The CASE expression is used to apply the exchange rate only in cases where the currency is not US Dollars.

The query plan for this query is trivial, and the same on all versions (at least from SQL Server 7.0 thru 2008).

B is Hash Joined to A

This query took approximately 93 seconds on the SQL Server 2008 test server. Obviously different servers (with different versions) has different performance, but for the purpose of this article, for each version, the performance of this query will the baseline of "100%".

Left Outer Join

The optimizer knows the distribution of the CurrencyCode values in table A. It can see that 99 percent of all rows are in USD. So the following query should give the optimizer enough information to come up with a more efficient query plan.

SELECT AVG(CASE WHEN A.CurrencyCode = 'USD' THEN A.Amount ELSE A.Amount * B.ExchangeRate END)
FROM       A
LEFT  JOIN B ON A.CurrencyCode = B.CurrencyCode AND A.CurrencyCode <> 'USD'
OPTION (MAXDOP 1)

Unfortunately, all versions basically come up with the same query plan (except that it is now using a Right Join instead of Inner Join).

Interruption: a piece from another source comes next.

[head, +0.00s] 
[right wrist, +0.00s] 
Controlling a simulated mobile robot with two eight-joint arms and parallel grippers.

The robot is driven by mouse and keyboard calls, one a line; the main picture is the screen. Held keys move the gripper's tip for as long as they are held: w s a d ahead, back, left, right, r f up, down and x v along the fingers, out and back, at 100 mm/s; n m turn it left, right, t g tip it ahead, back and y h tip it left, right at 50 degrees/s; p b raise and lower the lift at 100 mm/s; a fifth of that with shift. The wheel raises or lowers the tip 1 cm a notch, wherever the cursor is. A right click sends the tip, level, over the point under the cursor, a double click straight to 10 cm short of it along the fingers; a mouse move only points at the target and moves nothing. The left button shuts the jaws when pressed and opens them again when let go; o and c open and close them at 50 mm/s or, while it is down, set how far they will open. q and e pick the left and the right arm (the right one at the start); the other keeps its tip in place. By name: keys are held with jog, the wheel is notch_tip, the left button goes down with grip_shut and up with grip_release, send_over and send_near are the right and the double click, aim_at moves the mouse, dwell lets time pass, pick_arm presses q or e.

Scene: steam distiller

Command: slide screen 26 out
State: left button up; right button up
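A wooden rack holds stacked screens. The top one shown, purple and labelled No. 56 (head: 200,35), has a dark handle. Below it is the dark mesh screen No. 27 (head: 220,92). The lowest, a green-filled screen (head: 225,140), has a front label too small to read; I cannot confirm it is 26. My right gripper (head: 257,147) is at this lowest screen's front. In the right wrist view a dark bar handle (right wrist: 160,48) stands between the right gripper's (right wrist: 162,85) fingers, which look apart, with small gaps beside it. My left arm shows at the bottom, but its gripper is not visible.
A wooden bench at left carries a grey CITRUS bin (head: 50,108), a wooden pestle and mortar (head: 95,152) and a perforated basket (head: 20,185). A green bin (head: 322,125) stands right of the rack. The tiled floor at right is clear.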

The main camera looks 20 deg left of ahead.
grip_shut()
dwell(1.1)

So let's force a LOOP JOIN instead of a MERGE JOIN:

SELECT AVG(CASE WHEN A.CurrencyCode = 'USD' THEN A.Amount ELSE A.Amount * B.ExchangeRate END)
FROM           A
LEFT LOOP JOIN B ON A.CurrencyCode = B.CurrencyCode AND A.CurrencyCode <> 'USD'
OPTION (MAXDOP 1)

Now the differences show between different versions. The query plan of SQL Server 7.0 and 2000 is disappointing, because it will apply the "A.CurrencyCode <> 'USD'" predicate after looking up the matching row. In other words, all 100 million rows are matched against the exchange rate table.

The visual representation of the query plan in SQL Server 2000 does not really show that it performance worse than the baseline (approximately 4 times as slow), but the textual version of the plan does, see below:

|--Compute Scalar(...)
     |--Stream Aggregate(...)
          |--Nested Loops(Left Outer Join, OUTER REFERENCES:(A.CurrencyCode))
               |--Clustered Index Scan(OBJECT:(A.PK__A__70963686))
               |--Clustered Index Seek(OBJECT:(B.PK__B__6DB9C9DB),
                   SEEK:(B.CurrencyCode=A.CurrencyCode),
                    WHERE:(A.CurrencyCode<>'USD') ORDERED FORWARD)

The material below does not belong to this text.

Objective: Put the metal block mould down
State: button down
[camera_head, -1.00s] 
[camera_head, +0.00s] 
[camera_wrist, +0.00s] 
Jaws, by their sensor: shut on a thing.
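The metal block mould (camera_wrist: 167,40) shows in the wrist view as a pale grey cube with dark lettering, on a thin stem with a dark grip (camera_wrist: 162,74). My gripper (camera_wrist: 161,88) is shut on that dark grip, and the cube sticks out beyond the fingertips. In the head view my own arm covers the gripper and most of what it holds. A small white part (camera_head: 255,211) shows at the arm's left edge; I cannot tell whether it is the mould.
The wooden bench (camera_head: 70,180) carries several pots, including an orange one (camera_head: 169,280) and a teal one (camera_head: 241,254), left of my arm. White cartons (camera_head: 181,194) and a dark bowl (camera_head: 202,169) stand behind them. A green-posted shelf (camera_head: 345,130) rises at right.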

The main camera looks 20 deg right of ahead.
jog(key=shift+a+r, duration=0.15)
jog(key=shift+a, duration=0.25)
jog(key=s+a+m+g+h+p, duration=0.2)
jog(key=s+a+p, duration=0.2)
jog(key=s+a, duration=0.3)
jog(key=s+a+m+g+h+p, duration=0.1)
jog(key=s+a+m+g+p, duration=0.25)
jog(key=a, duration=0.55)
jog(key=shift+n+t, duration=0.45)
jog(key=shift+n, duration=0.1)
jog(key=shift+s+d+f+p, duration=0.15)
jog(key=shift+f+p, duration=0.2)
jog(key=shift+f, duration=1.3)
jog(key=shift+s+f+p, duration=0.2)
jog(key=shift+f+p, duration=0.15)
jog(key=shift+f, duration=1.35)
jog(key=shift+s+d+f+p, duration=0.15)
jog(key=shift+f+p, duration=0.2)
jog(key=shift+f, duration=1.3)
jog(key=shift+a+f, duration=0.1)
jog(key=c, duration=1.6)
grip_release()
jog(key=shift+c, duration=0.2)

As you can see, the Index Seek on table B is done for all rows of A. Only after it is found, it is ignored if the CurrencyCode in A happens to be non-US Dollar, which is too late to improve performance.

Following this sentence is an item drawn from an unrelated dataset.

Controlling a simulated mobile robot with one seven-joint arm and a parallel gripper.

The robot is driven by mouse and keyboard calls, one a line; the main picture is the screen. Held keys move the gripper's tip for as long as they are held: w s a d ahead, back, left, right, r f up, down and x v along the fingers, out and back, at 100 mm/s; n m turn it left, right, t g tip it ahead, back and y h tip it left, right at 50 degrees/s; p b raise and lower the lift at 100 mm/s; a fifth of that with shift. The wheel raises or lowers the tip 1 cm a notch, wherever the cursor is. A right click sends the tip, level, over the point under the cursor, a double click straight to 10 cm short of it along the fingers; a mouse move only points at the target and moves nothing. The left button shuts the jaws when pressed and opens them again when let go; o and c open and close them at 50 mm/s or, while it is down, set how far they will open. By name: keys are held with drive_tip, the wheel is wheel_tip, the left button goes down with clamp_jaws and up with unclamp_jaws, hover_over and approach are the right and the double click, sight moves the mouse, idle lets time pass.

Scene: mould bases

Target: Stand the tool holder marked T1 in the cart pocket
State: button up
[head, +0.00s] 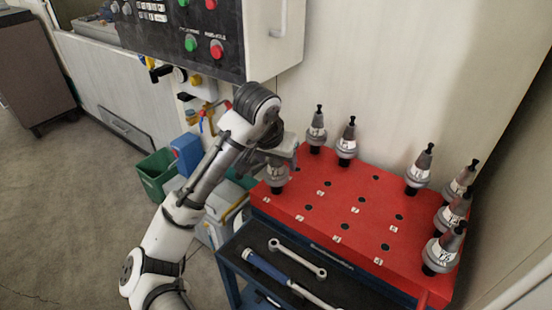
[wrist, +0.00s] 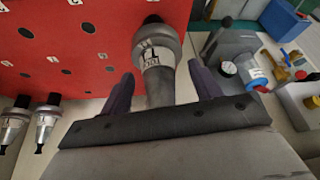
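A grey metal tool holder (head: 277,178) stands upright at the near left corner of the red cart top (head: 335,190), with its lower end at the red surface. In the wrist view the tool holder (wrist: 157,60) has a white label that seems to read T1, seen turned. My gripper (head: 278,158) is over it, and in the wrist view my gripper (wrist: 162,88) has one dark finger on each side of the holder's taper. A gap shows between each finger and the taper, so the fingers are open. The pocket under the holder is hidden.
Several other tool holders stand along the back (head: 346,142) and right edge (head: 440,250) of the red top. Numbered empty pockets lie between. A lower tray with a wrench (head: 297,258) is in front. A control panel (head: 205,40) hangs behind my arm.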

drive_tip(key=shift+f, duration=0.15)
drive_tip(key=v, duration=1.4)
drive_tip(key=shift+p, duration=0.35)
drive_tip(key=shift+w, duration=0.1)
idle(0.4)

But as of SQL Server 2005, the optimizer comes up with exactly the query plan we would hope for.

LOOP JOIN with STARTUP EXPR to avoid unnecessary lookups

And the textual version of the plan confirms this:

|--Compute Scalar(...)
     |--Stream Aggregate(...)
          |--Nested Loops(Left Outer Join, OUTER REFERENCES:(A.CurrencyCode))
               |--Clustered Index Scan(OBJECT:(A.PK__A__6322F9F4))
               |--Filter(WHERE:(STARTUP EXPR(A.CurrencyCode<>'USD')))
                    |--Clustered Index Seek(OBJECT:(B.PK__B__60468D49),
                        SEEK:(B.CurrencyCode=A.CurrencyCode) ORDERED FORWARD)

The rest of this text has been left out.